SET EXERCISE: Using the listing below, please gather every line containing the word "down".

DATASET EXTRACT:

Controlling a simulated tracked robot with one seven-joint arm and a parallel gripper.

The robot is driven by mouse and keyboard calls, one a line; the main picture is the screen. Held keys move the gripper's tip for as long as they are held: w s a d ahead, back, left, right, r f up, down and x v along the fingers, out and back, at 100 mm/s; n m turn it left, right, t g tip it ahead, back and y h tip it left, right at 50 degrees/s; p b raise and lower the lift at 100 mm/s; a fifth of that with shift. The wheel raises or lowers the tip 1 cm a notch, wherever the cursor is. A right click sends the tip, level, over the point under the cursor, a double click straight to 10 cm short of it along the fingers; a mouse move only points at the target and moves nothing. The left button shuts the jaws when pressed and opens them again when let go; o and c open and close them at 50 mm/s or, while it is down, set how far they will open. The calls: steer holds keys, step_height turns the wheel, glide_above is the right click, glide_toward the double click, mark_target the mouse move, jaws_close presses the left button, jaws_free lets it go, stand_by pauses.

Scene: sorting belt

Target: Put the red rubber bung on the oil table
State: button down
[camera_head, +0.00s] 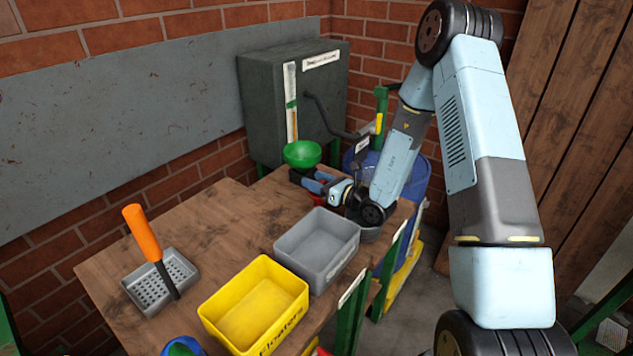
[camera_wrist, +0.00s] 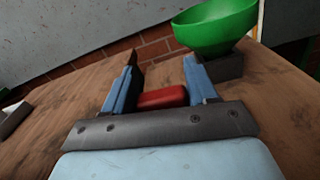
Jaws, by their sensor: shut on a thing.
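The red rubber bung (camera_wrist: 163,97) sits between the two blue-sided fingers of my gripper (camera_wrist: 162,72) in the wrist view. In the head view a bit of red (camera_head: 318,199) shows just below my gripper (camera_head: 307,183), mostly hidden by it. My gripper is shut on the bung, low over the far right end of the wooden table (camera_head: 225,215). I cannot tell whether the bung touches the wood. No label in view clearly names this table as the oil table.
A green funnel bowl (camera_head: 302,154) on a dark base stands close beyond my gripper, before a grey cabinet (camera_head: 262,100) with a lever. A grey bin (camera_head: 318,245), a yellow bin (camera_head: 254,305) and a perforated tray (camera_head: 160,283) with an orange-handled tool stand nearer. A blue drum (camera_head: 415,185) is right.

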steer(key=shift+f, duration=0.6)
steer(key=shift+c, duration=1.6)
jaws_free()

RESULT FOR THIS TASK:
The robot is driven by mouse and keyboard calls, one a line; the main picture is the screen. Held keys move the gripper's tip for as long as they are held: w s a d ahead, back, left, right, r f up, down and x v along the fingers, out and back, at 100 mm/s; n m turn it left, right, t g tip it ahead, back and y h tip it left, right at 50 degrees/s; p b raise and lower the lift at 100 mm/s; a fifth of that with shift. The wheel raises or lowers the tip 1 cm a notch, wherever the cursor is. A right click sends the tip, level, over the point under the cursor, a double click straight to 10 cm short of it along the fingers; a mouse move only points at the target and moves nothing. The left button shuts the jaws when pressed and opens them again when let go; o and c open and close them at 50 mm/s or, while it is down, set how far they will open. The calls: steer holds keys, step_height turns the wheel, glide_above is the right click, glide_toward the double click, mark_target the mouse move, jaws_close presses the left button, jaws_free lets it go, stand_by pauses.
State: button down

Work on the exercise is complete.